FROM DIVERSITY TO DICHOTOMY, AND QUENCHING: MILKY-WAY-LIKE AND MASSIVE-GALAXY PROGENITORS AT 0.5 < z < 3.0

Using the Hubble Space Telescope (HST)/WFC3 and Advanced Camera for Surveys multi-band imaging data taken in CANDELS and 3D-HST, we study the general properties and diversity of the progenitors of the Milky Way (MWs) and local massive galaxy (MGs) at 0.5 < z < 3.0, based on a constant cumulative number density analysis. After careful data reduction and stacking analysis, we conduct a radially resolved pixel spectral energy distribution fitting to obtain the radial distributions of the stellar mass and rest-frame colors.

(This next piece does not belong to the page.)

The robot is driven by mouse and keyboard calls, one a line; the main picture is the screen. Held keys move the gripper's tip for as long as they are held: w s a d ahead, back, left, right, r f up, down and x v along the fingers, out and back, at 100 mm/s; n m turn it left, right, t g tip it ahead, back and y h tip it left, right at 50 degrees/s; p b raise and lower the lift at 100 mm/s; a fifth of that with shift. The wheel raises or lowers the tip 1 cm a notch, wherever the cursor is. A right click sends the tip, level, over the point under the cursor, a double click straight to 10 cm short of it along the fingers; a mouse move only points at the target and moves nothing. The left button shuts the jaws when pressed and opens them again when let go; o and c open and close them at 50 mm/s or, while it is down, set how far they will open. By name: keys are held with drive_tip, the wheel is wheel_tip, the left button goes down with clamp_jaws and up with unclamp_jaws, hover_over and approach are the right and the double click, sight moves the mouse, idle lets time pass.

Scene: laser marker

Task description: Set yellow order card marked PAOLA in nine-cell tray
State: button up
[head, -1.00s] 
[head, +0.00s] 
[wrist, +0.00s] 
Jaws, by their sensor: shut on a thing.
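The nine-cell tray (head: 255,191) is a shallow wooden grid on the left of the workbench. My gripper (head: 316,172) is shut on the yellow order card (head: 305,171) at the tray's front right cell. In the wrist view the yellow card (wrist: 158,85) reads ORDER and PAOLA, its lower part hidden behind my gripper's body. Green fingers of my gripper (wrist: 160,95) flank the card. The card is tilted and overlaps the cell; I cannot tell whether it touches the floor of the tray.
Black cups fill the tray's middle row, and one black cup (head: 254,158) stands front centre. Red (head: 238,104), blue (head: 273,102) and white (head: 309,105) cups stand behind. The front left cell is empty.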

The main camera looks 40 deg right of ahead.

The stellar mass of MWs increases in a self-similar way, irrespective of the radial distance, while that of MGs grows in an inside-out way where they obtain ∼75% of the total mass at the outer (>2.5 kpc) radius since z ∼ 2. Although the radial mass profiles evolve in distinct ways, the formation and quenching of the central dense region (or bulge) ahead of the formation of the outer disk are found to be common for both systems. The sudden reddening of the bulge at z ∼ 1.6 and z ∼ 2.4 for MWs and MGs, respectively, suggests the formation of the bulge and would give a clue to the different gas accretion histories and quenching. A new approach to evaluate the morphological diversity is conducted by using the average surface density profile and its dispersion. The variety of the radial mass profiles for MGs peaks at higher redshift (z > 2.8) and then rapidly converges to a more uniform shape at z < 1.5, while that for MWs remains in the outer region over the redshift. Compared with the observed star-formation rates and color profiles, the evolution of variety is consistently explained by the star-formation activities.